Thursday, December 15, 2011

That would be "Miss Nanny" to you, thanks.

Because I am going back to school soon we (M+M and I) have been shopping around for a daycare/pre-school for the lil guy.

The first daycare we looked at I have grown to like more and more. The people there are friendly and kind, they have a lot of experience with children, they have their own playground, the halls are filled with music and a performer from the Kennedy Center comes every week to sing with the children.

The second one, the one that we went to yesterday, was, in a word, horrible.

I met up with the dad and the mom was to be along soon. We walked in and the director came to greet us. I introduced myself as "Nicole, the nanny." We went down to the classroom and she introduced me as "Nicole, the babysitter."

I was insulted. "I'm the nanny," I kindly corrected as I met the teachers.

"Babysitter." The director said in a sickeningly patronizing voice.

Okay people, I am not the lil guy's babysitter. I am his nanny. It is a big difference. This is not some on and off job where I come for a few hours a couple weekends a month so mom and dad can have a date night. No. My hours are 8:15-6:30 Monday-Friday. I have sick days and paid vacation and this is my job.

I am a big part of the lil guy's life.
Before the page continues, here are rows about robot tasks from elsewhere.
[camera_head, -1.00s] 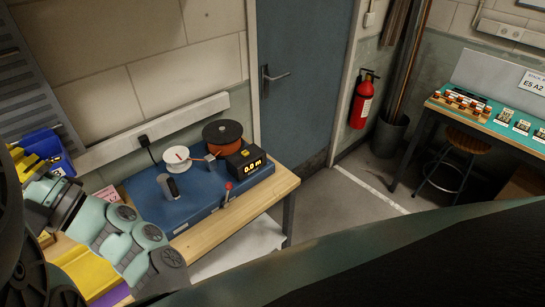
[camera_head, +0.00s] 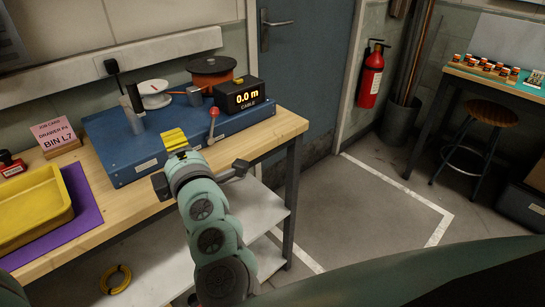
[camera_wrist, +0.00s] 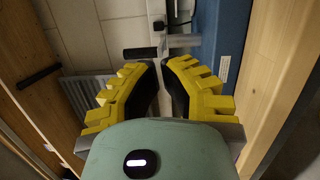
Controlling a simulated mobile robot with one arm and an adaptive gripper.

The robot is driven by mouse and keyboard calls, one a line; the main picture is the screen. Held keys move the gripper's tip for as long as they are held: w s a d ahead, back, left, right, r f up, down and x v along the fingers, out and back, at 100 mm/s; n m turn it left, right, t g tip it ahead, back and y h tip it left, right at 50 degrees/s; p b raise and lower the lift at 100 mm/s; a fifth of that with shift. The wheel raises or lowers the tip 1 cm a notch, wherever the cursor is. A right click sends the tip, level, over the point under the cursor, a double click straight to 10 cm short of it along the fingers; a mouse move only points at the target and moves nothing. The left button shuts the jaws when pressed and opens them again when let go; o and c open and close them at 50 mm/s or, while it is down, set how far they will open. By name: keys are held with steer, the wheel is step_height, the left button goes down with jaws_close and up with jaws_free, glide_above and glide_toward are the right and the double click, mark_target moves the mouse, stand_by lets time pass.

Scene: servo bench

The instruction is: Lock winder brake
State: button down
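The winder (camera_head: 150,150) is a blue base on the wooden bench. It bears a white spool (camera_head: 154,101), an orange-brown reel (camera_head: 211,68) and a black counter reading 0.0 m (camera_head: 236,96). A lever with a red ball knob (camera_head: 214,112), which looks like the brake, stands nearly upright at its front. My gripper (camera_head: 173,137) has yellow fingers and is in front of the base, left of and a little below the knob, apart from it. In the wrist view, a gap shows between the dark finger pads (camera_wrist: 162,72) with nothing held; the red knob is not visible there.
A yellow tray (camera_head: 35,216) on a purple mat and a pink job card (camera_head: 54,134) are at the left. A grey-black upright handle (camera_head: 132,108) stands on the winder's left. Yellow cable (camera_head: 115,279) lies on the shelf below.

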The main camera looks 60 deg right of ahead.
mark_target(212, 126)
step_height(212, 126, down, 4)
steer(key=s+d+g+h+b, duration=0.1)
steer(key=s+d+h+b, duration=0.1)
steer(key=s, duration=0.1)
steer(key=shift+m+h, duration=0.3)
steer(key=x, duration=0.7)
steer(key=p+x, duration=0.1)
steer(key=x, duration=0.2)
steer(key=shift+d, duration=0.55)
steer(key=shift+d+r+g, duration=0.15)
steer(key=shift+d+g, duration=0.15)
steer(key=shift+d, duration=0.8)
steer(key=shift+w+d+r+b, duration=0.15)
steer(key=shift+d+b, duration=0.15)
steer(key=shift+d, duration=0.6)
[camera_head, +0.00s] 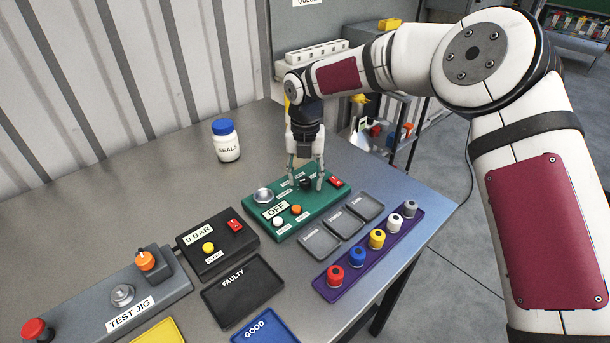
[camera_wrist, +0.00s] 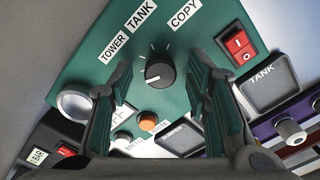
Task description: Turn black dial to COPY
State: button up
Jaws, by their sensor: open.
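The black dial (camera_wrist: 159,70) sits on a green panel (camera_wrist: 88,72), and the wrist view shows it between my fingers. The labels TOWER, TANK and COPY (camera_wrist: 184,16) stand along the panel beyond the dial, with COPY on the right. A pale mark shows on the dial, but I cannot tell for sure which label it faces. My gripper (camera_head: 306,184) points down over the panel with its fingers open, one on each side of the dial (camera_head: 306,184). Gaps show between the fingers and the dial in the wrist view.
The panel also has a silver dome (camera_head: 263,195), a red rocker switch (camera_head: 336,182), an orange button (camera_head: 296,209), a white button (camera_head: 277,221) and an OFF display (camera_head: 276,209). Grey trays (camera_head: 319,241) and a purple rack (camera_head: 405,228) stand close by. A SEALS jar (camera_head: 227,147) stands behind left.

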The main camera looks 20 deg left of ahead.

I've taught him words, I change his diaper, prepare his lunch, go to his appointments, read him books, pick out his outfits, kiss all better his boo-boos, wipe his nose, teach him manners....I am not some babysitter when it comes to my lil guy.

Throughout the visit I became increasingly unimpressed by this so-called "daycare." They had a snack time and we had told them several times in the five minutes that we'd been there what the lil guy's (severe) allergies were, and I am without any sort of doubt that the mom made these very clear over the phone. But just to be sure when one of the teachers handed him a cracker, the dad asked if it had any dairy or nut products in it? and guess what the teacher said....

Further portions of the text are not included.